## Begin Supplied material

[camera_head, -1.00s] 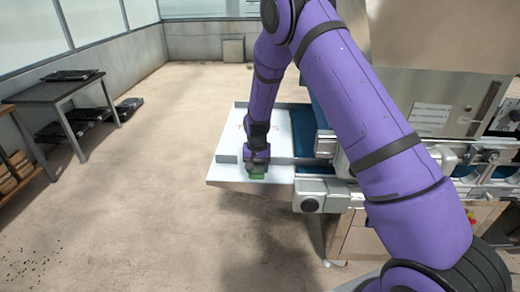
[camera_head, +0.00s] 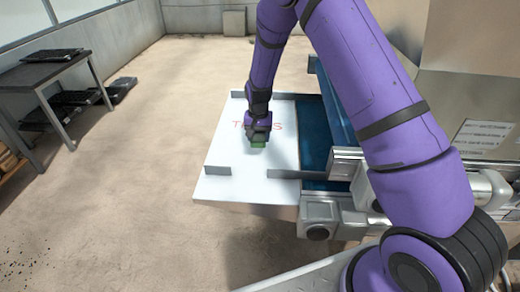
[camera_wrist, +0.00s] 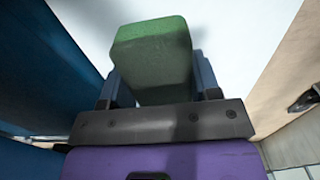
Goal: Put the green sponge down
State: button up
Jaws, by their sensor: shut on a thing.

## End Supplied material

▶ _Objective_
Lines from the one that contains "[camera_head, +0.00s]" through the last line of the data above are to be extracted exactly, with no pictures and no other lines.

▶ _Finished answer_
[camera_head, +0.00s] 
[camera_wrist, +0.00s] 
Goal: Put the green sponge down
State: button up
Jaws, by their sensor: shut on a thing.

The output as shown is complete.